Теория вероятностей послужила Лапласу даже в анализе возможного существования Бога...
Картина Луи Леопольда Буальи(1761- 1845) 1804 года, которая представляет Жана-Антуана Гудона в своей мастерской в ходе работы над бюстом Лапласа.
Портрет Томаса Байеса, его единственное известное нам изображение.

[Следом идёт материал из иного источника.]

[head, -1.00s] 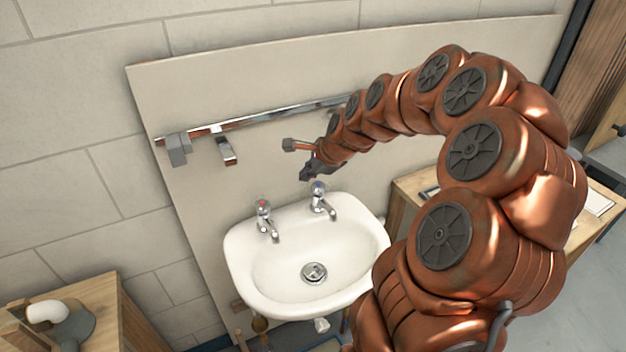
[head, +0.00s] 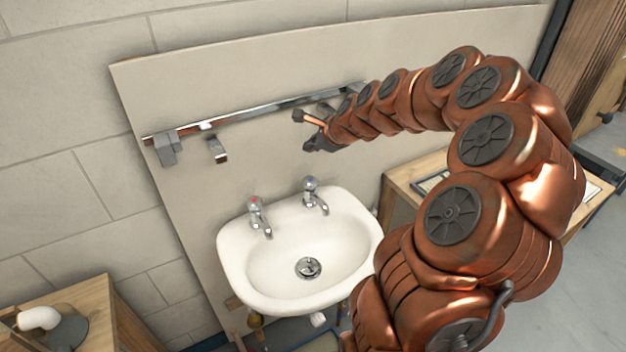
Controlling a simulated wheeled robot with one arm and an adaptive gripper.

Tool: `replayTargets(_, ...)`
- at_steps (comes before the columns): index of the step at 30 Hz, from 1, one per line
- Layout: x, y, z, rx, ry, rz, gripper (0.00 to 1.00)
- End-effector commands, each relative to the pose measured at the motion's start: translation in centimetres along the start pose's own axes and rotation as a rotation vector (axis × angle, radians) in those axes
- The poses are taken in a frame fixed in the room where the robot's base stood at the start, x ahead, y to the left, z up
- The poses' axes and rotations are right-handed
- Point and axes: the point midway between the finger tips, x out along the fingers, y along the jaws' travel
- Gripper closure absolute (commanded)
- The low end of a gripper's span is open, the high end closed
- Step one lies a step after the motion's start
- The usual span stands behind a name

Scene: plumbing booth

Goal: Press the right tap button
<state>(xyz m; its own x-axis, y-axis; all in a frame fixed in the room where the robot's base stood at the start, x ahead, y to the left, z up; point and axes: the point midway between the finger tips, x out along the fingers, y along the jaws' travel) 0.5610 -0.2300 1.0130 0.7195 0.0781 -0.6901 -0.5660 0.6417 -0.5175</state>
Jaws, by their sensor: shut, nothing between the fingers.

Портрет Лапласа в одежде канцлера Сената кисти Паулина Герена (1783- 1855).
ВЕРА АТЕИСТА ЛАПЛАСА
Лаплас не переставал отстаивать свой детерминизм, и это часто подчеркивали научные историки и философы. Выражение «демон (или гений) Лапласа» указывает на существование высшего разума, которое математик предположил в известном отрывке с первых страниц «Аналитической теории вероятностей» и в «Опыте философии теории вероятностей». Эта концепция была не нова. Лаплас присоединился к ней 40 лет назад и нашел в ней философскую опору для научной деятельности. В действительности все «философы-геометры» рассматривали существование высшего существа или высшего разума, даже если называли себя атеистами (за исключением искренне верующего Эйлера). Кондорсе предложил гипотетическую ситуацию, которую Лаплас через много лет припомнил и популяризировал, введя гипотезу абсолютного и всесильного разума, расположившегося на вершине математического анализа. Впервые эта концепция у Лапласа появилась в статье 1776 года, а в более развернутом виде мы можем видеть это кредо на первых страницах «Опыта философии теории вероятностей» (1814):
«Мы можем рассматривать настоящее состояние Вселенной как следствие его прошлого и причину его будущего. Разум, которому в каждый определенный момент времени были бы известны все силы, приводящие природу в движение, и положение всех тел, из которых она состоит, будь он также достаточно обширен, чтобы подвергнуть эти данные анализу, смог бы объять единым законом движение величайших тел Вселенной и мельчайшего атома; для такого разума ничего не было бы неясного, и будущее существовало бы в его глазах точно так же, как прошлое. Человеческий ум в совершенстве, которое он сумел придать астрономии, дает нам представление о слабом наброске этого разума. Его открытия в механике и геометрии в соединении с открытием всемирного тяготения сделали его способным понимать под одними и теми же аналитическими выражениями прошлые и будущие состояния системы мира».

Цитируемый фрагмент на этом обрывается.